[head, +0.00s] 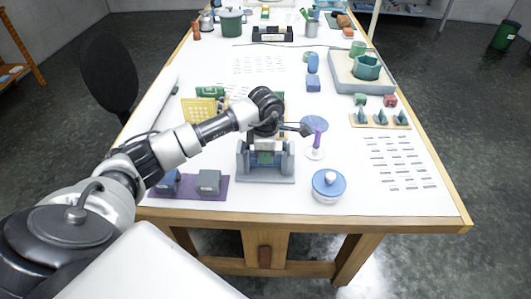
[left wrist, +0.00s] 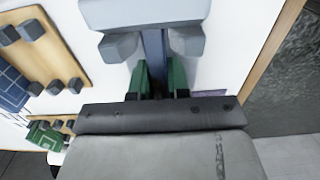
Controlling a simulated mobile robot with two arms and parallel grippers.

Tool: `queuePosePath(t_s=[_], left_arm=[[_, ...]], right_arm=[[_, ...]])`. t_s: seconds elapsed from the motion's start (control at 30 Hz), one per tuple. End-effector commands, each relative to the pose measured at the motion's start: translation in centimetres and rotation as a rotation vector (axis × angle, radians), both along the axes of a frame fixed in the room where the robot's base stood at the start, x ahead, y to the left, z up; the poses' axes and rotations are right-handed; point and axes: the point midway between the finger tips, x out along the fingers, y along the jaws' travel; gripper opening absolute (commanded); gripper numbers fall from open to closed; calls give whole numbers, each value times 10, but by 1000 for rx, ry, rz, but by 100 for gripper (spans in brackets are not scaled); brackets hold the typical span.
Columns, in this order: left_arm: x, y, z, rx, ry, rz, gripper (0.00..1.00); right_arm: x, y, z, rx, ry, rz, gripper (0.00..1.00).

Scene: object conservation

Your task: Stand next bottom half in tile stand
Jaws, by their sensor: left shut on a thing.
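A yellow gridded tile (head: 199,111) and a green tile (head: 210,92) are farther back on the left. My right gripper is not in view.
A purple mat (head: 213,185) with grey-blue blocks lies left of the stand. A blue-lidded white pot (head: 328,187) and a purple-stemmed item (head: 317,140) stand to its right. A wooden board with green cones (head: 380,121) is farther right.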

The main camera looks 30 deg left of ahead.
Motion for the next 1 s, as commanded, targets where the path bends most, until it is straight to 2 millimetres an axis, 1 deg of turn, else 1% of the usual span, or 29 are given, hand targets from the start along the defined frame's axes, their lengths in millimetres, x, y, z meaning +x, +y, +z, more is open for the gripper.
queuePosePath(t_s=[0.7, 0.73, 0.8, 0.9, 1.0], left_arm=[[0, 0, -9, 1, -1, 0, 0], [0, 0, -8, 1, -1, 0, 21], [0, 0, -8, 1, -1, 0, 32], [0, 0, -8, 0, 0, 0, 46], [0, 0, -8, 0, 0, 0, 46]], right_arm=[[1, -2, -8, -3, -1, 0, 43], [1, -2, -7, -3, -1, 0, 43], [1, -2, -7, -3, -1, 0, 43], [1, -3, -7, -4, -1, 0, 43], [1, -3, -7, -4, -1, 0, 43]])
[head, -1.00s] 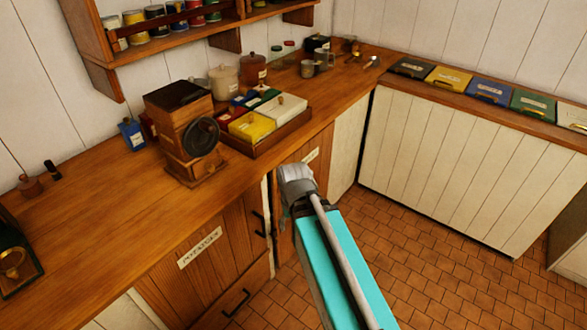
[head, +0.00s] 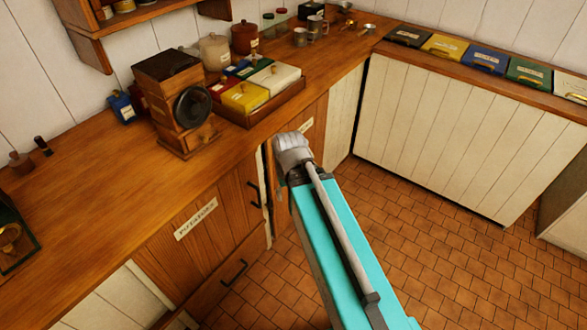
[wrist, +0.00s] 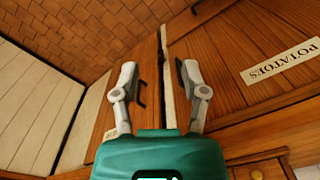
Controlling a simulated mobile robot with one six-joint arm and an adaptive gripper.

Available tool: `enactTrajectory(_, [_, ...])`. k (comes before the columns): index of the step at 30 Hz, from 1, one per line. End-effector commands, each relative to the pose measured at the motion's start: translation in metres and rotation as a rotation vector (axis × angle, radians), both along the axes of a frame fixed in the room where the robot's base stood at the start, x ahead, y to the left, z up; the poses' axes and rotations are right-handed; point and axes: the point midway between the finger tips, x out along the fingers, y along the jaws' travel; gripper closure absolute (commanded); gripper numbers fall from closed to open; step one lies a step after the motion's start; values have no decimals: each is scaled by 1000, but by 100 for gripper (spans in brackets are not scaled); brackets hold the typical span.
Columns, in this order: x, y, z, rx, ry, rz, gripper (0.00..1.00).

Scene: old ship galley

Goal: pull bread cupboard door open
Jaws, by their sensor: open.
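The wooden door right of the potatoes cupboard shows in the head view (head: 317,113), mostly behind my gripper and arm. Its label is partly covered and I cannot read it. In the wrist view this door (wrist: 137,55) is on the left, with a black bar handle (wrist: 140,92). My gripper (wrist: 158,72) is open. Its left finger is beside that handle, and the handle appears between the fingers; I cannot tell if they touch. In the head view my gripper (head: 292,150) is just below the counter edge. A dark gap runs along the door's edge.
The potatoes door (head: 198,222) with its black handle (head: 254,194) is left of my gripper, past a narrow white post (wrist: 167,75). The counter (head: 110,175) overhangs the doors, bearing a coffee grinder (head: 175,105) and box tray (head: 262,112). The tiled floor (head: 430,230) is clear.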

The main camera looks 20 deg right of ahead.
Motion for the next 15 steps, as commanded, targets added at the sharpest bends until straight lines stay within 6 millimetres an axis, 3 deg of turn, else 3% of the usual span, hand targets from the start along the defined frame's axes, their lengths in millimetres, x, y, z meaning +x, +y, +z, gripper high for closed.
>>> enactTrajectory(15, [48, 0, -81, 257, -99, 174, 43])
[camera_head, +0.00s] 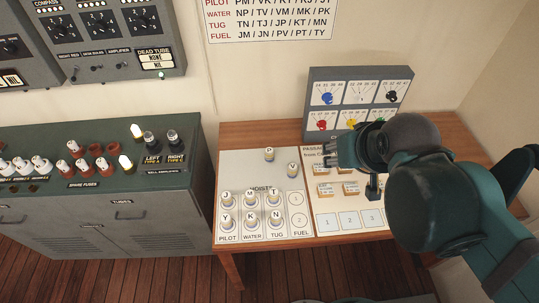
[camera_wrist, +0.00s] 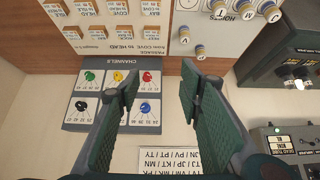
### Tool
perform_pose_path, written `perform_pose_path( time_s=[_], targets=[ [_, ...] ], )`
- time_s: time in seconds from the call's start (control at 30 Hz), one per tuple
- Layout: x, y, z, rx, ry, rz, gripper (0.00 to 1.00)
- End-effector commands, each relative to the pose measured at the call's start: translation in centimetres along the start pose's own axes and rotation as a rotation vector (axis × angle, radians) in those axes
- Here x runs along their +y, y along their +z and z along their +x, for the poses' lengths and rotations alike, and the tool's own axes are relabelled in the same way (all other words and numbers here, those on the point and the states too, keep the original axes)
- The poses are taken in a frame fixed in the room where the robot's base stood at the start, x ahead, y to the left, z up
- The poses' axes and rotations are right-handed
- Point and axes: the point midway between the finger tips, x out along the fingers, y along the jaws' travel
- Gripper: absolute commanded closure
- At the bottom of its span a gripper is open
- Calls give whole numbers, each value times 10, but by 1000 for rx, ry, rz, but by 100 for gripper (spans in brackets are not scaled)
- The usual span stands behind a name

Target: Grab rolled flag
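Several small rolls with white lettered tops, likely the rolled flags, stand on the white hoists board (camera_head: 246,170). Rolls J (camera_head: 226,198), M (camera_head: 250,197), T (camera_head: 274,196), Y (camera_head: 226,220), K (camera_head: 250,221) and N (camera_head: 275,221) stand in the lower part. Roll P (camera_head: 269,154) and roll V (camera_head: 293,169) stand apart near the back. The wrist view shows P (camera_wrist: 200,52) and V (camera_wrist: 184,36) beyond my fingertips, with yellow and blue bands. My gripper (camera_head: 333,151) is open and empty, right of V and above the passage board. Which roll is meant cannot be told.
A grey channels panel (camera_head: 358,74) with coloured knobs stands at the desk's back, close behind my gripper. The passage board (camera_head: 327,218) carries small tan blocks. A green cabinet (camera_head: 100,215) with fuses stands left of the desk. The hoists board's back left area is clear.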

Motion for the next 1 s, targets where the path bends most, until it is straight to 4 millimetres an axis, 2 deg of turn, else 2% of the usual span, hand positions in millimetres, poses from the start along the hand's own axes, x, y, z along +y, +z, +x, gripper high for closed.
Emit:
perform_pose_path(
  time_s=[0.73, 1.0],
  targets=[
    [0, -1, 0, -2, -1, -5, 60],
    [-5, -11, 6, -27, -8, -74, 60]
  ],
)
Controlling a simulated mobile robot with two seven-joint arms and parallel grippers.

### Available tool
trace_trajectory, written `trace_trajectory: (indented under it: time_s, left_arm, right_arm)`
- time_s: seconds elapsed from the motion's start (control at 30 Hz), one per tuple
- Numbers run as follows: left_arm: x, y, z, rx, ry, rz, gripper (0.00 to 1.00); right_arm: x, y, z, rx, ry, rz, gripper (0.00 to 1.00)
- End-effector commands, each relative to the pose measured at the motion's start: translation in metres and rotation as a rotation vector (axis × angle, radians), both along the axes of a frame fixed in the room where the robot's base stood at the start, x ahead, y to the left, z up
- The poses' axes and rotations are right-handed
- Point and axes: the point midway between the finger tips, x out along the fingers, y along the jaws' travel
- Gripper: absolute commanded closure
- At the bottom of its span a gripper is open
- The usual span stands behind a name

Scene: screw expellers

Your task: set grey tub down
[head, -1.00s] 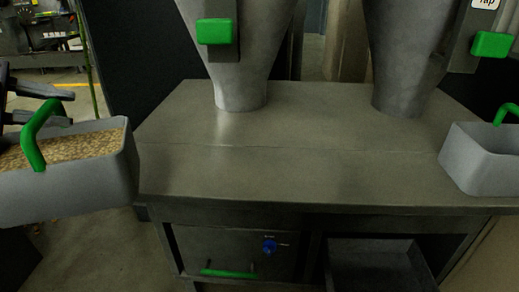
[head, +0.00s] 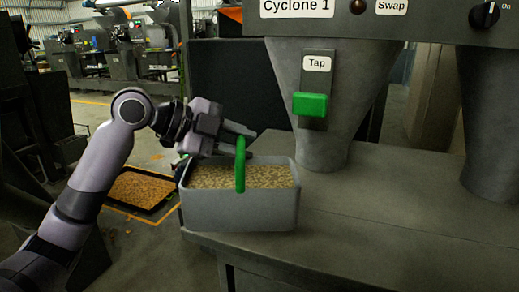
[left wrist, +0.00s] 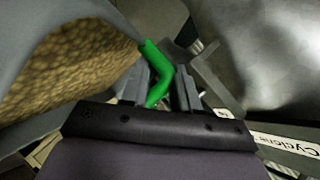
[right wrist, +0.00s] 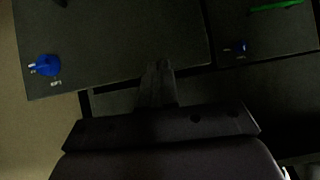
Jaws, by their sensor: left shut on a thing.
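The grey tub (head: 240,212), filled with tan pellets (head: 215,177), is upright in the head view at the left end of the metal table (head: 400,235). I cannot tell whether its base touches the tabletop. My left gripper (head: 243,142) is shut on the tub's green handle (head: 240,172). In the left wrist view the handle (left wrist: 157,70) passes between the fingers, with the pellets (left wrist: 70,65) at left. My right gripper (right wrist: 158,80) shows only in its own dark wrist view; its fingers look closed together with nothing between them.
A grey cone (head: 325,140) with a green tap (head: 310,104) stands just behind and right of the tub. A second cone (head: 490,150) is further right. The tabletop in front of the cones is clear. A grain-filled tray (head: 140,190) lies on the floor at left.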

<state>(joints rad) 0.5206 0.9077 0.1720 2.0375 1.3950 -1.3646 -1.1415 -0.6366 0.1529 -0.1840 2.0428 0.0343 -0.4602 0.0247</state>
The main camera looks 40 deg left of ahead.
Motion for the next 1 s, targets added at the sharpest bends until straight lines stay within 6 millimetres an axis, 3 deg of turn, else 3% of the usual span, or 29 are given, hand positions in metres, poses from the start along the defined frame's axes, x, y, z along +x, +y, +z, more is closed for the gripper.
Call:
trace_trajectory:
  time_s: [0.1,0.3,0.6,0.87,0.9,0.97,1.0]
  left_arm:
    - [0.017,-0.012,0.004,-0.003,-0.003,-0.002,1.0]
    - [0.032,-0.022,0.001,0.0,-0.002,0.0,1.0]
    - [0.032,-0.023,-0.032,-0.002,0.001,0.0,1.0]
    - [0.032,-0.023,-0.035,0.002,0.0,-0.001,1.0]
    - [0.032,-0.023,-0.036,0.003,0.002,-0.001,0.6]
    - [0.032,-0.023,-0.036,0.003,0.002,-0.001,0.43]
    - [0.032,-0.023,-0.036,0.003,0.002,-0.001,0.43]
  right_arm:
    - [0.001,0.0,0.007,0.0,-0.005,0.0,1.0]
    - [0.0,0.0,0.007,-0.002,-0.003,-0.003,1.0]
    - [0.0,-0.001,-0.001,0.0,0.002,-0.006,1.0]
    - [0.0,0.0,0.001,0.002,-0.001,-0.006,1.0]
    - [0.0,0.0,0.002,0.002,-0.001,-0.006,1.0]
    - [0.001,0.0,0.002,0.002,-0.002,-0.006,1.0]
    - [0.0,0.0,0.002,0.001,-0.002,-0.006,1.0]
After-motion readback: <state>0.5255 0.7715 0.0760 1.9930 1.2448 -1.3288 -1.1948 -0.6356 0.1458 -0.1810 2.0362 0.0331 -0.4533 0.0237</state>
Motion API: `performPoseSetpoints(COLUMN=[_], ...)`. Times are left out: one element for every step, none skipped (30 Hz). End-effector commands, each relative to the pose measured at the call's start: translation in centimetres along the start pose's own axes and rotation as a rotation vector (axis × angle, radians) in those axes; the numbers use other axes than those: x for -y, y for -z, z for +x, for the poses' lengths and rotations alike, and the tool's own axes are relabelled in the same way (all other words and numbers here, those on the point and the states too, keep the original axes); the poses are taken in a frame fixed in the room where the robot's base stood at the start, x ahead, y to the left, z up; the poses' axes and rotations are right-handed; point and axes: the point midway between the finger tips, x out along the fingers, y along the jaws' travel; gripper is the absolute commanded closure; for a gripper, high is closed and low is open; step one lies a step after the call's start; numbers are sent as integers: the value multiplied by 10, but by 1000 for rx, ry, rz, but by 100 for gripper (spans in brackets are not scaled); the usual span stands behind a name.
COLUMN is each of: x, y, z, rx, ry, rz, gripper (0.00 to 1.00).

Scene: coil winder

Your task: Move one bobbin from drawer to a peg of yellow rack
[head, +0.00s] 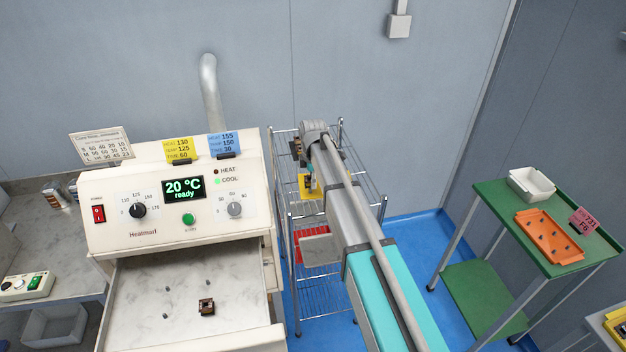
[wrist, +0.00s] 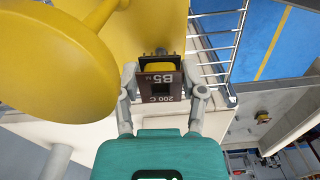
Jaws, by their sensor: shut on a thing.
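My gripper (wrist: 163,88) is shut on a bobbin (wrist: 160,98) with a dark brown end plate marked "200 C" and "B5", with yellow on it. The yellow rack (wrist: 155,22) is close behind the bobbin in the wrist view, with a large round yellow part (wrist: 50,75) at left. I cannot tell whether the bobbin touches a peg. In the head view, my arm reaches over the wire shelf, where a little of the yellow rack (head: 305,186) shows. Another bobbin (head: 207,306) sits in the open drawer (head: 140,325), beside small bare pegs.
The white oven (head: 160,228) reads "20 °C ready". A wire shelf (head: 372,178) stands at its right, with a red rack (head: 312,243) on a lower level. Farther right, a green cart (head: 497,214) holds an orange pegged tray (head: 549,230) and a white bin (head: 531,185).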

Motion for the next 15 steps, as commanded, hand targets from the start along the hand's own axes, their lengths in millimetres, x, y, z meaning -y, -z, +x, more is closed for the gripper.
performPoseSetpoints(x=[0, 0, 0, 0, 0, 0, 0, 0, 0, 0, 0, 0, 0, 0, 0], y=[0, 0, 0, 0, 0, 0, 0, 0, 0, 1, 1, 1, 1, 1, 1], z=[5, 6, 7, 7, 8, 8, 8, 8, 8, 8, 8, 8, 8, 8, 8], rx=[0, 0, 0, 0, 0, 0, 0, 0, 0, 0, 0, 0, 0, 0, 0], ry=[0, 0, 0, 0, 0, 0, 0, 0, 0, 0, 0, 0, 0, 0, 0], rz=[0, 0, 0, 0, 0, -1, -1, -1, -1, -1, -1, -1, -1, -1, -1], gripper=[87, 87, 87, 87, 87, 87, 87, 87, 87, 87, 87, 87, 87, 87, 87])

▸ **Instructions for the task**
Working from the entries above, reproduce exactly and only the lines beginning with the line that has "rz, gripper (0.00..1.00);" and ending with the line that has "Controlling a simulated mobile robot with one"; omit all pictures.

▸ **Problem solution**
Columns, in this order: left_arm: x, y, z, rx, ry, rz, gripper (0.00..1.00); right_arm: x, y, z, rx, ry, rz, gripper (0.00..1.00).

Scene: object conservation

Your task: Stand next bottom half in tile stand
Jaws, by their sensor: left shut on a thing.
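A yellow gridded tile (head: 199,111) and a green tile (head: 210,92) are farther back on the left. My right gripper is not in view.
A purple mat (head: 213,185) with grey-blue blocks lies left of the stand. A blue-lidded white pot (head: 328,187) and a purple-stemmed item (head: 317,140) stand to its right. A wooden board with green cones (head: 380,121) is farther right.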

The main camera looks 30 deg left of ahead.
Motion for the next 1 s, as commanded, targets where the path bends most, until it is straight to 2 millimetres an axis, 1 deg of turn, else 1% of the usual span, or 29 are given, hand targets from the start along the defined frame's axes, their lengths in millimetres, x, y, z meaning +x, +y, +z, more is open for the gripper.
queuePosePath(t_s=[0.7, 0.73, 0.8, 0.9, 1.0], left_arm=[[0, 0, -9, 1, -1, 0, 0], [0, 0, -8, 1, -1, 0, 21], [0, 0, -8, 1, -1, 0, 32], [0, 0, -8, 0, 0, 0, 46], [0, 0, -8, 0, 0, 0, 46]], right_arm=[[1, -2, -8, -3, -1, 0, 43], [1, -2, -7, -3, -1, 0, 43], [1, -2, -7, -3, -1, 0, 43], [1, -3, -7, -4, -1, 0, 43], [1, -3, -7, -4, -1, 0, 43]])
[head, -1.00s] 
[head, +0.00s] 
[wrist, +0.00s] 
Controlling a simulated mobile robot with one six-joint arm and an adaptive gripper.

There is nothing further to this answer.